Aparna Karthikeyan begins the day on a fragrant note at the famed ‘Pookadai'
The sweet sound of silence surprises me. At 4.15 a.m., Flower Bazaar is as quiet as Poes Garden. A few street lamps strain to light up the narrow, dark lane that is officially named Badrian Street; everybody else calls it Pookadai. ‘Jasmine, do you want jasmine?' Muniyamma asks me; she sits beside a basket of closely strung pearly-white buds. “No, but may I take pictures?” I ask. She smiles and gives me a little jasmine anyway, and I awkwardly slip it into my ponytail.
On both sides of the street, shops are just coming to life; big, aluminium dome-lights are lowered, the awning is set up, poles are pushed up, and the tarpaulin is stretched. The gods are brought out — a large Ganesha idol here, a Saibaba photo there. A generous length of jasmine is cut and draped over them. The garland shops get busy. Rose, marigold and tuberose are fashioned into works of art and neatly hung from hooks. Water is hand-sprinkled on the flowers, and sack-bundles, the size of boulders, are rolled into position.
A few auto-rickshaws pull up on NSC Bose Road decanting sleepy, yawning passengers. The womenfolk raise their saris, tuck one length into their waist, and quickly vanish into the street. The buildings — often two-stories high — seem to press together, blotting out natural light.
Chaos replaces silence
Two mini-lorries arrive from Koyambedu, their backs little hillocks of flower-filled sacks. Orange, yellow and green poke through the rough sacking, while wicker baskets, tied together with hemp, bulge with produce. When the lorries try to cross each other, the road churns to a frenzy. Everybody becomes a traffic constable, tapping the metal sides and shouting ‘right, right'. Chaos has replaced silence for the day.
Tea begins to do the rounds, served in two-inch cups, with a biscuit balanced on top. “Amma, tea saapitiya?” Murugesan, the young tea-boy asks the old rose-seller. “Have a cup,” a garland seller tells me. “It's very good here”. Murugesan acknowledges the compliment with a bright smile. “Five of us live in a house here, we sell 500 cups of tea a day” he says with a touch of pride.

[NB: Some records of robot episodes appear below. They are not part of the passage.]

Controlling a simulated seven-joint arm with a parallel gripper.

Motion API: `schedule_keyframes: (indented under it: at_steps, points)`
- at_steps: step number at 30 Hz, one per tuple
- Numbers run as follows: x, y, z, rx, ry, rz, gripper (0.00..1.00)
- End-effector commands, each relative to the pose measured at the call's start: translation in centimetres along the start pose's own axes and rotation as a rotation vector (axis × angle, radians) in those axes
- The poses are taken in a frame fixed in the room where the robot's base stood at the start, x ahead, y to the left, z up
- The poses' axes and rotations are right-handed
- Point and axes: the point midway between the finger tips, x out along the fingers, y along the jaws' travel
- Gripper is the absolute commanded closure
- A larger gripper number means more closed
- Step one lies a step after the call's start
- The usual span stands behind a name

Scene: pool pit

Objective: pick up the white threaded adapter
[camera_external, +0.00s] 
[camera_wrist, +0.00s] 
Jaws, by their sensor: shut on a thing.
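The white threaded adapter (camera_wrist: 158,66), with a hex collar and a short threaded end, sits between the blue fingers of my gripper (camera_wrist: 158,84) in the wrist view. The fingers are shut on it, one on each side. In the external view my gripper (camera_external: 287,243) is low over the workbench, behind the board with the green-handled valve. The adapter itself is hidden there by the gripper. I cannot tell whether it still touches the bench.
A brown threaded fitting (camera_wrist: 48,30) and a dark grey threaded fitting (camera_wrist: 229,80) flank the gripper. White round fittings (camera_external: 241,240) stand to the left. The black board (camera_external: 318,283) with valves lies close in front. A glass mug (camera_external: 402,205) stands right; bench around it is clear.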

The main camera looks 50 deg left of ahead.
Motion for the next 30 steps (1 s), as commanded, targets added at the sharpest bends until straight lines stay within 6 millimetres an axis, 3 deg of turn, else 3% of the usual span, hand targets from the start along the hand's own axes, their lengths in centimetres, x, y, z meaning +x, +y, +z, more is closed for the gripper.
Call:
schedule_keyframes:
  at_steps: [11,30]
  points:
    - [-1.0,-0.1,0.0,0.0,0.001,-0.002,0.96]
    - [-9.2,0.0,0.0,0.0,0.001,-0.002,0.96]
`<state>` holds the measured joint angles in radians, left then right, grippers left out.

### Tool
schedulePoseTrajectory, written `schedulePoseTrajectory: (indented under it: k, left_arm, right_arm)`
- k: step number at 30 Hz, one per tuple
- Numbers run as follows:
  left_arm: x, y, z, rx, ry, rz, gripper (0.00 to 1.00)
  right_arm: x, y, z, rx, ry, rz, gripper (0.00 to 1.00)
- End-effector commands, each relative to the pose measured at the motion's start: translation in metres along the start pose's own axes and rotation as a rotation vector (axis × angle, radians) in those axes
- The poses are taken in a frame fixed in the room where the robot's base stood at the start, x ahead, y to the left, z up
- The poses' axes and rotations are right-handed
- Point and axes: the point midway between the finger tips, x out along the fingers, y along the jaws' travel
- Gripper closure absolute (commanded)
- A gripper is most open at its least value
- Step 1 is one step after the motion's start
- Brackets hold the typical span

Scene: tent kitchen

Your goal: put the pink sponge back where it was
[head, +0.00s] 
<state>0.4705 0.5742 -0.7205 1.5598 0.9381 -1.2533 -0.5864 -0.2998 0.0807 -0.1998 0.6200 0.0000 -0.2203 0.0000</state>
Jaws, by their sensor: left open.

The activity increases with every passing minute and with it the noise levels. Flowers are sorted quickly, with nimble fingers. Lotus, marigold and jasmine are piled into colourful plastic tubs, the iron balance and weights readied. A small sheet of rubber matting acts as the ‘shop'. Unloaders chase the vehicles; some go around with wicker trays on their heads; the younger lot makes short work of huge sacks of flowers, hoisting them on their backs in one smooth arc and dropping them with a soft thump in the right shop.
Beehive of buyers
The market is now a beehive of buyers. Women conduct a survey of flowers. Their experience is evident in their swiftness; they pick a handful and press it into brown, calloused palms before making up their minds. Nearby, an young urban-looking man buys a packet of pink oleander for Rs. 20. He proffers a 500-rupee note, causing much amusement at 5.30 in the morning.
The eastern horizon lightens, tingeing the sky an opalescent white. The market gets busier. The fragrance of thulasi and paneer-rose struggles against the stench of the rotting leaves and flowers underfoot. Betel leaves are displayed; rose is poured out like fiery-orange lava from a sack, and the heaps of orange-yellow marigold shine like a gilded mountain under the bright lights. The hawking gets louder, more urgent; the haggling is desultory. Cries of ‘not 40, only Rs. 30, first quality' fill the air. The highly perishable flowers are not carried forward to the next-day; on good days, the shops are emptied in the morning; on dull ones, the sale drags well into the evening.
Roses paint the sides of the street pink and red in the middle of the market. Some are tied into bunches, others gathered into mini-bouquets. “Here, take these,” says Savithri, and thrusts a couple of pink roses in my hand. “Put them in your hair.” They're pretty, but lack the heady scent of paneer-roses.
By 6 a.m., I have been bumped into a hundred times, by sacks, elbows and packets of flowers. I move to the sidelines, pausing to admire an old house with carved pillars and a beautiful front door. Another ancient one, rotting and overgrown with shrubs, functions as a storeroom. Ledgers are pulled out of wooden drawers, accounts are tallied, and money trades hands. A squirrel poses above a street lamp as sunlight whitewashes the market. Incense drifts up in a thin column. The Vishnu sahasranamam and old Sivaji songs compete to entertain, and at the end of the lane, share autos are carefully piled with big sacks of flowers. A half-dozen people squish in afterwards. On the main road, lime, cucumber and jaggery sellers squat before their baskets. The brick-red High Court stands out against a coral sky; a husband and wife pile baskets of flowers on a bubble-gum-pink scooter; and I make my way home, feeling like a flower vase, a string of jasmine, two pink roses and some kanakambaram in my hair.